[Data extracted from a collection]
-- BEGIN --
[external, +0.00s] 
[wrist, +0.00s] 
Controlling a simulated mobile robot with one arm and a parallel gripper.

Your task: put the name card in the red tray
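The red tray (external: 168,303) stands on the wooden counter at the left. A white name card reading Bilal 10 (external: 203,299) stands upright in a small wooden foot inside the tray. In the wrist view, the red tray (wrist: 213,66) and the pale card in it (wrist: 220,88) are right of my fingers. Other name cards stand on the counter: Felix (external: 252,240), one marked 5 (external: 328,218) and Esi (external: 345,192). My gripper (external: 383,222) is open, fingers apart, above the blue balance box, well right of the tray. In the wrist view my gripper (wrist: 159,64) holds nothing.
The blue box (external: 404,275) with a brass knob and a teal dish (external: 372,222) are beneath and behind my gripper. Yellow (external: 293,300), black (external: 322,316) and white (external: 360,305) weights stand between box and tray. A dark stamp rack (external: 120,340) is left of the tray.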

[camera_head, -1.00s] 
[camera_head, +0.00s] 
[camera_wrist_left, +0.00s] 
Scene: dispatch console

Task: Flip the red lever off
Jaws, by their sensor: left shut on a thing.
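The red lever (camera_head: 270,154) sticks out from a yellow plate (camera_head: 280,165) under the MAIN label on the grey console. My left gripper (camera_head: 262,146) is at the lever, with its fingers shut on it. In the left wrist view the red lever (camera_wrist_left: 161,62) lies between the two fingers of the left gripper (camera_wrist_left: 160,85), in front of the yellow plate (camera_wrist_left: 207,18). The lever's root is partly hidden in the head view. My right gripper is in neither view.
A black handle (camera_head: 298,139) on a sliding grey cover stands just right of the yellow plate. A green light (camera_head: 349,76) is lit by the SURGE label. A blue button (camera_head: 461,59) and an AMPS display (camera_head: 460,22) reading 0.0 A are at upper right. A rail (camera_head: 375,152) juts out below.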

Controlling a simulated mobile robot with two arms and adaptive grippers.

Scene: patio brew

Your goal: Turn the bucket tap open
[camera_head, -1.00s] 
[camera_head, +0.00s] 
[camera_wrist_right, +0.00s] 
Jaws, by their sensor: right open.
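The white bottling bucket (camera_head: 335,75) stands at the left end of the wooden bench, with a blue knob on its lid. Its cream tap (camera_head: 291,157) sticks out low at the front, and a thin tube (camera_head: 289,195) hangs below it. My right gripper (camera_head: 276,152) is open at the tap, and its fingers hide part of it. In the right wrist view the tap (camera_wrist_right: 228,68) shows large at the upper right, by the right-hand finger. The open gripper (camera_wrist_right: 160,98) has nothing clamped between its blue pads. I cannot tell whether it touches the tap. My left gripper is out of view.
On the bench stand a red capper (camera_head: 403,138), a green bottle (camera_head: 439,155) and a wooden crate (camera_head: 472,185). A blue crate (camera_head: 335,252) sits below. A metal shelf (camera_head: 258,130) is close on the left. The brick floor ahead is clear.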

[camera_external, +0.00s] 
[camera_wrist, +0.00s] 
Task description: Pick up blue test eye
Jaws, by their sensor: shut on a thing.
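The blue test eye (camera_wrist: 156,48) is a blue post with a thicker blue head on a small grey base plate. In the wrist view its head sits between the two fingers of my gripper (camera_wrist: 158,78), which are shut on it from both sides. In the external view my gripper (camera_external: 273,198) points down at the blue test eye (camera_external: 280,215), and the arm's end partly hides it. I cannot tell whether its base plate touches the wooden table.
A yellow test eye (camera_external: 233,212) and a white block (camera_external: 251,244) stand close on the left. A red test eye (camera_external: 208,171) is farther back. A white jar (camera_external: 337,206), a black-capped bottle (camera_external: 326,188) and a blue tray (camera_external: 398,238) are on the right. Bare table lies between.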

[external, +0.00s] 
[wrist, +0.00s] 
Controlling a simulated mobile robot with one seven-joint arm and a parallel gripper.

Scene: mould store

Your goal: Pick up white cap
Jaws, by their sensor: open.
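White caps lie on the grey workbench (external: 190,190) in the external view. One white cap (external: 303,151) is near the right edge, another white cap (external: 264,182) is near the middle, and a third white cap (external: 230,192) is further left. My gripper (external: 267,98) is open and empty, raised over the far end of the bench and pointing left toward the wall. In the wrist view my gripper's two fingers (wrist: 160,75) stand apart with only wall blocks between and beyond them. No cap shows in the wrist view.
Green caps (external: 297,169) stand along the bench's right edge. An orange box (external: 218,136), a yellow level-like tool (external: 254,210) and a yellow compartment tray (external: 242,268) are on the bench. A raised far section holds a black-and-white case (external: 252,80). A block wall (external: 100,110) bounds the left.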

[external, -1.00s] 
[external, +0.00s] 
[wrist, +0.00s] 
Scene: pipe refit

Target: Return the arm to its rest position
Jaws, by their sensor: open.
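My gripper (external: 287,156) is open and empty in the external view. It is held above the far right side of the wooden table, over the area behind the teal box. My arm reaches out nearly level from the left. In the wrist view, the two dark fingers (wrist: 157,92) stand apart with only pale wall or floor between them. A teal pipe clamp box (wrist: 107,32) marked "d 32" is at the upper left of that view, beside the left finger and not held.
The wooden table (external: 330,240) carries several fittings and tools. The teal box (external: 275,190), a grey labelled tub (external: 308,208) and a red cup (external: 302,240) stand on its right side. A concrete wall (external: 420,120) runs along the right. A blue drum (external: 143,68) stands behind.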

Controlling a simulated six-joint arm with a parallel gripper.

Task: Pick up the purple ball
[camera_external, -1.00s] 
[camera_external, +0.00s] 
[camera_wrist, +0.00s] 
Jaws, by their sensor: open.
-- END --
**AIM**.
Locate the word "Controlling" in the entries, and copy every line where it is found.

**THE ANSWER**.
Controlling a simulated mobile robot with one arm and a parallel gripper.
Controlling a simulated mobile robot with two arms and adaptive grippers.
Controlling a simulated mobile robot with one seven-joint arm and a parallel gripper.
Controlling a simulated six-joint arm with a parallel gripper.

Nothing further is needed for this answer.